Count every line that holds the string "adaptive", and report the number alone.

— Entries taken from a collection —
>> Start
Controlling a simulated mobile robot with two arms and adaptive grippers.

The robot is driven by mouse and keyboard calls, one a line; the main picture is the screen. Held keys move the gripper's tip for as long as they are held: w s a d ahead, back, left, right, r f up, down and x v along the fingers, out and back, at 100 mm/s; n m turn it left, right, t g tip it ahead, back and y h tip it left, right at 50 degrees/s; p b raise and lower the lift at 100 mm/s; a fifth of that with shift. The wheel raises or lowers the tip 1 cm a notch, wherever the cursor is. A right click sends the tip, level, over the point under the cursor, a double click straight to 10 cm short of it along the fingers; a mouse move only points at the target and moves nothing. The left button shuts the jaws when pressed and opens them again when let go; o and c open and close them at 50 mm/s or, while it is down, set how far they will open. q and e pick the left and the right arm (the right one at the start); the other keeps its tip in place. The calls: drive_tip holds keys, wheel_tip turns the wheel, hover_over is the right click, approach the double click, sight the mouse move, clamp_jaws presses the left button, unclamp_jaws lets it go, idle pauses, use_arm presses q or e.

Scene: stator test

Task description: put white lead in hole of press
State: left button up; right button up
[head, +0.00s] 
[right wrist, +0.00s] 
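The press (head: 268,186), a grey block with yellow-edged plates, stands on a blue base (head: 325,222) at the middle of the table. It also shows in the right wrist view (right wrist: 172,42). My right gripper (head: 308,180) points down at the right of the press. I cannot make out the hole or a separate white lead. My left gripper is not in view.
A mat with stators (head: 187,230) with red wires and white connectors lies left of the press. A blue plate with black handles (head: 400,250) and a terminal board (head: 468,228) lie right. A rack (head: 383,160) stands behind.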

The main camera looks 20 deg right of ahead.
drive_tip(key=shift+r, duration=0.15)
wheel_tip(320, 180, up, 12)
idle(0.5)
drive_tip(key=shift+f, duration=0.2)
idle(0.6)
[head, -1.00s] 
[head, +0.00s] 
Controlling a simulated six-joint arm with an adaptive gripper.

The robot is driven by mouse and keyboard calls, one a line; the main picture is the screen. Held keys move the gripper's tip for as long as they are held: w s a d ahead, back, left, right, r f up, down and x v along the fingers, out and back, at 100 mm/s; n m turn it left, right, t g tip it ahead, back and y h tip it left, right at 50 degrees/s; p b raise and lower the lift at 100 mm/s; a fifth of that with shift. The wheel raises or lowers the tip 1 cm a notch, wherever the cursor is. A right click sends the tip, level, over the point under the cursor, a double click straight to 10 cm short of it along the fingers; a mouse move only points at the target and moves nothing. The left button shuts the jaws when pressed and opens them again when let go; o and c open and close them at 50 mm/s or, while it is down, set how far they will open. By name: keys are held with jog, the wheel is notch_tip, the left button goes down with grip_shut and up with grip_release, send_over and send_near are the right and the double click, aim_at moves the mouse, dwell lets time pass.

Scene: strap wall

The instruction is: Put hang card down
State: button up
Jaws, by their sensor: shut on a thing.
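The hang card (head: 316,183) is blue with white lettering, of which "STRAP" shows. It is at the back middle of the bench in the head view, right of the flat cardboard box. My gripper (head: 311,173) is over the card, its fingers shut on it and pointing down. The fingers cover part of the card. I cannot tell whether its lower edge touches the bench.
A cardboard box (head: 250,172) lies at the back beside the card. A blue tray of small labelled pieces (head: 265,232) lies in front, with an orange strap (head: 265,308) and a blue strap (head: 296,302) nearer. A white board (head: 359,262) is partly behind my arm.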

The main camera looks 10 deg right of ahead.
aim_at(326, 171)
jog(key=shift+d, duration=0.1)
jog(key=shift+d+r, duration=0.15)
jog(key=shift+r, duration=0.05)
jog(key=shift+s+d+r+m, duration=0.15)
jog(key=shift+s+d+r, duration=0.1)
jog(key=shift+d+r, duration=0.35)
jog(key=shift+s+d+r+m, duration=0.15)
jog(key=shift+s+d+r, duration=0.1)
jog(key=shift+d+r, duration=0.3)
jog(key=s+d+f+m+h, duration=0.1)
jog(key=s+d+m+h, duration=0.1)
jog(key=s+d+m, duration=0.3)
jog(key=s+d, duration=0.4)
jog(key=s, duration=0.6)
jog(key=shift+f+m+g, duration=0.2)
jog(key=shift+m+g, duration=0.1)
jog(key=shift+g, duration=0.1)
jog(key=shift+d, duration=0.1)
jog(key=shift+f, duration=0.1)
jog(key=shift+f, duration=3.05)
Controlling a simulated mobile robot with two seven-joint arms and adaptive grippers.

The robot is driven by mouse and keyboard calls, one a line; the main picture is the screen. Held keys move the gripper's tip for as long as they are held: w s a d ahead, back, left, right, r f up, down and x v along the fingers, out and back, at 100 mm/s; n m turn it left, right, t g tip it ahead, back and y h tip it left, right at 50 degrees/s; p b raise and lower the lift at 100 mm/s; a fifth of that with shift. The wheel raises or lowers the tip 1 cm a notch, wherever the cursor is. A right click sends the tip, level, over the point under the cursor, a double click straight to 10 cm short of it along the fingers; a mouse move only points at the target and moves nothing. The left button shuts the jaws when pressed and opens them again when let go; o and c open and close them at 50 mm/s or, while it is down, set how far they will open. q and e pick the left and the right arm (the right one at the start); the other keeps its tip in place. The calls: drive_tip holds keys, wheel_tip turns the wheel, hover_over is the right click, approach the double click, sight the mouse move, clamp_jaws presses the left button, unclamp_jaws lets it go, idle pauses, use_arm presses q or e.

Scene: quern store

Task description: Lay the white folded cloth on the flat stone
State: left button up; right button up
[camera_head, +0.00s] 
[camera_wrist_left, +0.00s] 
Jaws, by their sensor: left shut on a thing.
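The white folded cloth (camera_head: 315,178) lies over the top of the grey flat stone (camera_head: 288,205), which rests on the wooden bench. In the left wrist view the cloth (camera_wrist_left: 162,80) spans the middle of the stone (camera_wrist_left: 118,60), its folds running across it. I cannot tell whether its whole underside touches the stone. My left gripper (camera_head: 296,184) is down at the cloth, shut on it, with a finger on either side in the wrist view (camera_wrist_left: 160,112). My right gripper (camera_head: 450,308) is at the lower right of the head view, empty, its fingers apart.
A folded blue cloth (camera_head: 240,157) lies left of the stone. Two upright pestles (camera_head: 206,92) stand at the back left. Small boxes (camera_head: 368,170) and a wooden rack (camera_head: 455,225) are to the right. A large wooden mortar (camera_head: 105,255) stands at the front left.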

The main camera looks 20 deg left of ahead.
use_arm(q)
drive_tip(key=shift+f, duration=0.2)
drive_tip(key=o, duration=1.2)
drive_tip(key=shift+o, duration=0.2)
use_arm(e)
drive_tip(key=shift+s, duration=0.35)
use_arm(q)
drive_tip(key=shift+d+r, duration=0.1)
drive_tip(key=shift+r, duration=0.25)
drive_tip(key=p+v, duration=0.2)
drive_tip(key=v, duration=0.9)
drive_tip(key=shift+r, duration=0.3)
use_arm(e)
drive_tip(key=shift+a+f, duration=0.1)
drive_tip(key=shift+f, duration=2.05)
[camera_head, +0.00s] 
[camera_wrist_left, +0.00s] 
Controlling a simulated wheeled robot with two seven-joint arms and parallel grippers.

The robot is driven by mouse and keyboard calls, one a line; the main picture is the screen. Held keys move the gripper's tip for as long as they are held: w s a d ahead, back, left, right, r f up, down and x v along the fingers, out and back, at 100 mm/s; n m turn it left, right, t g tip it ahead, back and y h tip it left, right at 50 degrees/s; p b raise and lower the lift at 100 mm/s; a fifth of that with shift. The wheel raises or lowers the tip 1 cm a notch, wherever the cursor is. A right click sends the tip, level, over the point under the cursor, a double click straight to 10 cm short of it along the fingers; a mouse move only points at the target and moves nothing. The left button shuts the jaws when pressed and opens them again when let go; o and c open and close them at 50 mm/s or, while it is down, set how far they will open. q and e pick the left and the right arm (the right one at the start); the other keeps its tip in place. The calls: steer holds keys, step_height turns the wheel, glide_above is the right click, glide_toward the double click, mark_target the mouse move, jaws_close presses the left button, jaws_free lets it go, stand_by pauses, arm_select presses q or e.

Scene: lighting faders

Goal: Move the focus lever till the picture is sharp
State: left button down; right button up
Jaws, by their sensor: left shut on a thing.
>> End
— TASK ANSWER —
3